Donnerstag, 11. April 2019

Dominus vobiscum

"Ich begrüße Sie ganz herzlich zu unserer Eucharistiefeier!"

So oder ähmlich beginnen Landauf landab viele Heiligen Messen in deutschen Landen. Weil mich das schon seit sehr langer Zeit maßlos irritiert, möchte ich mir ein paar Gedanken dazu von der Seele schreiben.

Eigentlich beginnt die Messe nach dem Gesang zur Eröffnung (wobei der Introitus leider fast völlig aus dem Bewusstsein entschwunden ist) mit dem Kreuzzeichen "im Namen des Vaters etc.", denn in diesem Zeichen und nicht ohne dieses soll die Versammlung Jünger Jesu stattfinden: im Namen ihres Herrn.

Da somit die Seinsweise der Versammlung grundgelegt ist (in seinem Namen), können alle Beteiligten nunmehr in ihre ihnen jeweils zukommende Rolle (im Sinne von: Art und Weise der Mitwirkung) schlüpfen.

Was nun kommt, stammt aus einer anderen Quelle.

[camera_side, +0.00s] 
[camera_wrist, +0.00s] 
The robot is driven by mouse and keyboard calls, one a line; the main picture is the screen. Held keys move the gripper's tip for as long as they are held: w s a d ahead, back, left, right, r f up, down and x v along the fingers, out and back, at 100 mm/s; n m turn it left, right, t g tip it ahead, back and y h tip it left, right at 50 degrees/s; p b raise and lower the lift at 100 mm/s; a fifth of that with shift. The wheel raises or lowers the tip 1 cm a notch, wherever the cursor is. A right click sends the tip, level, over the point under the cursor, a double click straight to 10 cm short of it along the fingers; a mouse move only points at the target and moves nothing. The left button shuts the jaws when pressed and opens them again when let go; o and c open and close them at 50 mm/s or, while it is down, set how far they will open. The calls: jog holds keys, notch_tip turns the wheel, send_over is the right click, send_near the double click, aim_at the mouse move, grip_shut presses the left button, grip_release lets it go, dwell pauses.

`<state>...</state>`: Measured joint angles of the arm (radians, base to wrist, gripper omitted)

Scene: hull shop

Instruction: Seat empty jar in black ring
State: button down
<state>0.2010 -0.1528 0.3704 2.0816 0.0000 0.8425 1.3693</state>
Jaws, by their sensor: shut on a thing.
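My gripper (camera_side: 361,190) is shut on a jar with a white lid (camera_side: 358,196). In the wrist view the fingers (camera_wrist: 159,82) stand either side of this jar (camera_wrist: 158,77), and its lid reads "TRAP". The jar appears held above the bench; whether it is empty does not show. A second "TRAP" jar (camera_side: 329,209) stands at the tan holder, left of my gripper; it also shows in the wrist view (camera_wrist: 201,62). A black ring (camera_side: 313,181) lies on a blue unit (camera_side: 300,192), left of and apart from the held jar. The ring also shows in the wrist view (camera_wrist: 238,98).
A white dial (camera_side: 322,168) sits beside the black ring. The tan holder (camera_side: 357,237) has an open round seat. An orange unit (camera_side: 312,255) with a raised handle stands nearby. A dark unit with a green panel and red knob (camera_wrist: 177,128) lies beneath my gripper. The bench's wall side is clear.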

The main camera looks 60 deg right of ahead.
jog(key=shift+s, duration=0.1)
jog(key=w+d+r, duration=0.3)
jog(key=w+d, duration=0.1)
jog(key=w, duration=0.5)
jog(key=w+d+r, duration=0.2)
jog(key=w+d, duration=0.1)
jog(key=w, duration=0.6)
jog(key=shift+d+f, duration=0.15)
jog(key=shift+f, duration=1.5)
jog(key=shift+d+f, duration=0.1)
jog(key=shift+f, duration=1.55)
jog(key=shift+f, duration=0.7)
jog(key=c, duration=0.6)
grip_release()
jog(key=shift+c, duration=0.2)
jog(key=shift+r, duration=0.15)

Für den Priester bedeutet dies, dass er nicht als er selbst vor der Gemeinde steht, sondern nur dem Herrn seine Hände und seine Stimme leiht. Er tut hier nichts, als auf den Herrn zu verweisen: "Der Herr sei mit euch!" oder eine der im aktuellen deutschen Messbuch zahlreichen Alternativen, die allesamt durchaus den Charakter einer Zusage und Segensbitte haben: "Gnade und Friede von Gott, unserem Vater, und dem Herrn Jesus Christus sei mit euch!" Dadurch wird deutlich, dass es nicht um diesen Priester geht und er auch nicht der Gastgeber ist. Sondern es geht um den Herrn, den einzigen Gastgeber, mit dem hier Begegnung nicht nur behauptet und erbeten wird, sondern die in der Messe auch wirklich geschieht (in der Versammlung selbst, in der Person des Priesters, im Altar, im Wort der Heiligen Schrift, v.a. aber in seinem Leib und seinem Blut).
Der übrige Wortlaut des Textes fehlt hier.